* THE EXERCISE
Check each line of the listing, and copy it if it contains the word "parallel".

>> START

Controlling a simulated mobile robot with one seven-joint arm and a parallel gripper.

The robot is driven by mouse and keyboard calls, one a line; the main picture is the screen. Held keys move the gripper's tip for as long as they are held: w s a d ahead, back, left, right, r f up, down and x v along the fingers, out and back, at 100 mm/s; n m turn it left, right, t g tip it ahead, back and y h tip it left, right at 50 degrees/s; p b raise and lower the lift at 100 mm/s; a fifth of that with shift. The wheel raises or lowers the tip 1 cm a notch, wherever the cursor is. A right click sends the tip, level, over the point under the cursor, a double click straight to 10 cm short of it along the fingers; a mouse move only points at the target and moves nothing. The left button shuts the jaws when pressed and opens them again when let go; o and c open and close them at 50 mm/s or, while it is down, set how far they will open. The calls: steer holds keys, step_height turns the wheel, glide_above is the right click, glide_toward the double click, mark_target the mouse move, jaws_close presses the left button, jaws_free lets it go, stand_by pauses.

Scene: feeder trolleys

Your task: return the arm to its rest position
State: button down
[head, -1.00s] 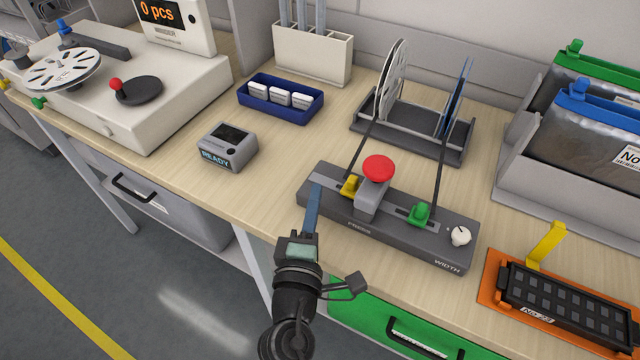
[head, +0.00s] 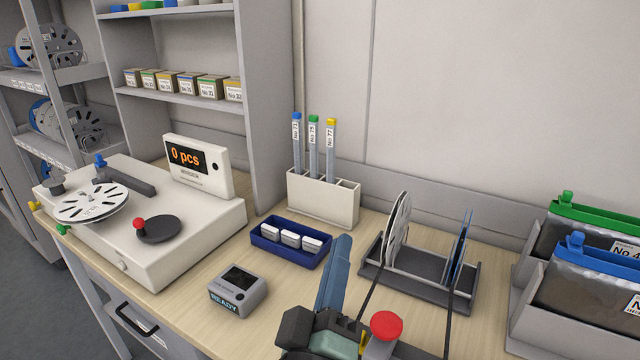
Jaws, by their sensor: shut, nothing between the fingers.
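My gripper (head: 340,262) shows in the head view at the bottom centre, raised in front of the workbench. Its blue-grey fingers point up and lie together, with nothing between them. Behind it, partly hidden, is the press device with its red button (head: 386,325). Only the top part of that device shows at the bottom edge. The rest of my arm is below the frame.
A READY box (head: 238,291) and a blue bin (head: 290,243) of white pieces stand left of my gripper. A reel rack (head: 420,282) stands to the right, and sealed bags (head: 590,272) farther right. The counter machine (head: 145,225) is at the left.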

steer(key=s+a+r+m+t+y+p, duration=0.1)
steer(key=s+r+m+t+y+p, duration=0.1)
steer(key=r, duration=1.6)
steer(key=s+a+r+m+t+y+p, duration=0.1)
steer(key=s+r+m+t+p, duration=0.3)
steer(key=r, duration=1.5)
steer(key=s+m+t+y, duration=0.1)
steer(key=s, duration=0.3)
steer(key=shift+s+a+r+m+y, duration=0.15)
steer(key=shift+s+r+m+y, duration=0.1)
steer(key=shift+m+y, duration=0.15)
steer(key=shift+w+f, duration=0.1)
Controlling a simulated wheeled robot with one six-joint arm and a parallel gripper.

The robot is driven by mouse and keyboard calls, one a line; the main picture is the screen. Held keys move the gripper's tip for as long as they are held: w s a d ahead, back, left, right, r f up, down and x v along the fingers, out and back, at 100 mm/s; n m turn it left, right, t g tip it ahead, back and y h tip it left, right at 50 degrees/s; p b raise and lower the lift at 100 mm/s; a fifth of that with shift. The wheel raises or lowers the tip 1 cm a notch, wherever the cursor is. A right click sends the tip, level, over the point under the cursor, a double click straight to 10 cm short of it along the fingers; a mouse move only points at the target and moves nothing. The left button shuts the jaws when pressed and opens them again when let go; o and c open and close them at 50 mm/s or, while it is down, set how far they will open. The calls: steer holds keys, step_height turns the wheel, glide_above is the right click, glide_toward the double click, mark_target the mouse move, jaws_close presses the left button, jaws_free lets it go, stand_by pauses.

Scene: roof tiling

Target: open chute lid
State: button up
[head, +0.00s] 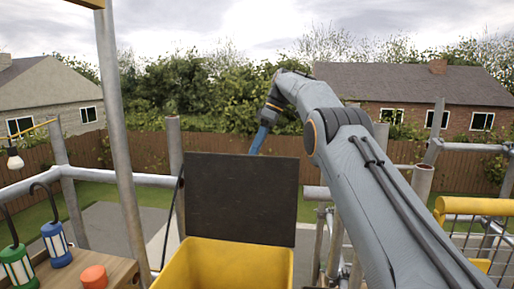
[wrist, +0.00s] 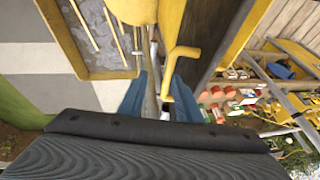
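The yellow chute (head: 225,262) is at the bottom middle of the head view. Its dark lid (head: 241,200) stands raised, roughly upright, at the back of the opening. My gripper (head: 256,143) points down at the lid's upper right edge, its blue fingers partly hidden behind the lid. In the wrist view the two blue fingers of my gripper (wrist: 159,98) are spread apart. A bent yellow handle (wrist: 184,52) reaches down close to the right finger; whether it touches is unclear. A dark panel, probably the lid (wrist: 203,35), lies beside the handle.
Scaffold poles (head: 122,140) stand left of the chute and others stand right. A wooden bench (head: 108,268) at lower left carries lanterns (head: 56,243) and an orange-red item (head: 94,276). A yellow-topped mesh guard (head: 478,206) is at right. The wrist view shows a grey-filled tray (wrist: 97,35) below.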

>> END

* PROBLEM SOLUTION
Controlling a simulated mobile robot with one seven-joint arm and a parallel gripper.
Controlling a simulated wheeled robot with one six-joint arm and a parallel gripper.

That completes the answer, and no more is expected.